(Task instructions):
Write out every entry word for word.
* start *
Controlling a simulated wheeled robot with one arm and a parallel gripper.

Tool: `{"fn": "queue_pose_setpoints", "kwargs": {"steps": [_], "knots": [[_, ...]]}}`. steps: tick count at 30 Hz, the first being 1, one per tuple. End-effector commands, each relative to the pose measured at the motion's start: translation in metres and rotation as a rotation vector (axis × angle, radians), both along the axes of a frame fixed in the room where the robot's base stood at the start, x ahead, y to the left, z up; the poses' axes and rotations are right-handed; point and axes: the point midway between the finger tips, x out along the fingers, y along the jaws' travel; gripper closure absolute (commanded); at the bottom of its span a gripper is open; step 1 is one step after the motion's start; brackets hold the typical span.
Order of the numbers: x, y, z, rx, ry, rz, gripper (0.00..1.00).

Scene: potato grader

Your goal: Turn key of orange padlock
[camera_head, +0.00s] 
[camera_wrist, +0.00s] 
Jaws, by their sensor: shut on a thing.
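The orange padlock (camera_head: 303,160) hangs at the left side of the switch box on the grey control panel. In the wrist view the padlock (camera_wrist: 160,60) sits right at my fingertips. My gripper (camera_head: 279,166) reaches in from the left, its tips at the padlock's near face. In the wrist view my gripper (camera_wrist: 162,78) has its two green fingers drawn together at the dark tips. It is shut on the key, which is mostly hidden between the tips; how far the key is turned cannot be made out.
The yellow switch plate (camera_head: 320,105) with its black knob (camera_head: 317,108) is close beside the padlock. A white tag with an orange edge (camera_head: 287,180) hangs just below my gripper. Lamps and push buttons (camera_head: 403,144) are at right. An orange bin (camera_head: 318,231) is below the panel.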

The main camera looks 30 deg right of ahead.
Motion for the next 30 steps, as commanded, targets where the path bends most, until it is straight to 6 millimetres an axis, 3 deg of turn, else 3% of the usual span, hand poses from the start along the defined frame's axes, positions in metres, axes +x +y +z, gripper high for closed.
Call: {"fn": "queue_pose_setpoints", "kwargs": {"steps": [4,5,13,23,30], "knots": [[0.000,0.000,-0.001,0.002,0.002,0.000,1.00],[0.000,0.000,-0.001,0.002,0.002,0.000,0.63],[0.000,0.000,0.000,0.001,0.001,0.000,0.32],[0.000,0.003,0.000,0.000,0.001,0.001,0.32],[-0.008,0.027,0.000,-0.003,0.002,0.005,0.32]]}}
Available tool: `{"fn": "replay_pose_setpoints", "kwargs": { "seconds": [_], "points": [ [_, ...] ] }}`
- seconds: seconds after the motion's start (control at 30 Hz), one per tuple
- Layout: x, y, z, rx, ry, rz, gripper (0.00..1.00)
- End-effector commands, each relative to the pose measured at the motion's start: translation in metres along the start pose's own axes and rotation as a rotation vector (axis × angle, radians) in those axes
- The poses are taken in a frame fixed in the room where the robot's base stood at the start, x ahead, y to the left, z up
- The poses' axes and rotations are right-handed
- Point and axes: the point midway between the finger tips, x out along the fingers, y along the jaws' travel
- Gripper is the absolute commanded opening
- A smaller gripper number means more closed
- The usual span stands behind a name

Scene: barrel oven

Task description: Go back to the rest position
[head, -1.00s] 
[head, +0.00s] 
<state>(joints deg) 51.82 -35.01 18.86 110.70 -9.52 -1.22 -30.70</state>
* end *
(Final result):
Controlling a simulated wheeled robot with one arm and a parallel gripper.

Tool: `{"fn": "queue_pose_setpoints", "kwargs": {"steps": [_], "knots": [[_, ...]]}}`. steps: tick count at 30 Hz, the first being 1, one per tuple. End-effector commands, each relative to the pose measured at the motion's start: translation in metres and rotation as a rotation vector (axis × angle, radians), both along the axes of a frame fixed in the room where the robot's base stood at the start, x ahead, y to the left, z up; the poses' axes and rotations are right-handed; point and axes: the point midway between the finger tips, x out along the fingers, y along the jaws' travel; gripper closure absolute (commanded); at the bottom of its span a gripper is open; step 1 is one step after the motion's start; brackets hold the typical span.
Order of the numbers: x, y, z, rx, ry, rz, gripper (0.00..1.00).

Scene: potato grader

Your goal: Turn key of orange padlock
[camera_head, +0.00s] 
[camera_wrist, +0.00s] 
Jaws, by their sensor: shut on a thing.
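The orange padlock (camera_head: 303,160) hangs at the left side of the switch box on the grey control panel. In the wrist view the padlock (camera_wrist: 160,60) sits right at my fingertips. My gripper (camera_head: 279,166) reaches in from the left, its tips at the padlock's near face. In the wrist view my gripper (camera_wrist: 162,78) has its two green fingers drawn together at the dark tips. It is shut on the key, which is mostly hidden between the tips; how far the key is turned cannot be made out.
The yellow switch plate (camera_head: 320,105) with its black knob (camera_head: 317,108) is close beside the padlock. A white tag with an orange edge (camera_head: 287,180) hangs just below my gripper. Lamps and push buttons (camera_head: 403,144) are at right. An orange bin (camera_head: 318,231) is below the panel.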

The main camera looks 30 deg right of ahead.
Motion for the next 30 steps, as commanded, targets where the path bends most, until it is straight to 6 millimetres an axis, 3 deg of turn, else 3% of the usual span, hand poses from the start along the defined frame's axes, positions in metres, axes +x +y +z, gripper high for closed.
Call: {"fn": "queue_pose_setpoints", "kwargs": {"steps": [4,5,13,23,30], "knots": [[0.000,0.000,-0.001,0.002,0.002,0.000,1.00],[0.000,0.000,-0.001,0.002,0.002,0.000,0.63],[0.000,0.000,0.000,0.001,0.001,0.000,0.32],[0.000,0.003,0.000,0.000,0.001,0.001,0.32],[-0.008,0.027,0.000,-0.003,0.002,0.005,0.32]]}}
Available tool: `{"fn": "replay_pose_setpoints", "kwargs": { "seconds": [_], "points": [ [_, ...] ] }}`
- seconds: seconds after the motion's start (control at 30 Hz), one per tuple
- Layout: x, y, z, rx, ry, rz, gripper (0.00..1.00)
- End-effector commands, each relative to the pose measured at the motion's start: translation in metres along the start pose's own axes and rotation as a rotation vector (axis × angle, radians) in those axes
- The poses are taken in a frame fixed in the room where the robot's base stood at the start, x ahead, y to the left, z up
- The poses' axes and rotations are right-handed
- Point and axes: the point midway between the finger tips, x out along the fingers, y along the jaws' travel
- Gripper is the absolute commanded opening
- A smaller gripper number means more closed
- The usual span stands behind a name

Scene: barrel oven

Task description: Go back to the rest position
[head, -1.00s] 
[head, +0.00s] 
<state>(joints deg) 51.82 -35.01 18.86 110.70 -9.52 -1.22 -30.70</state>

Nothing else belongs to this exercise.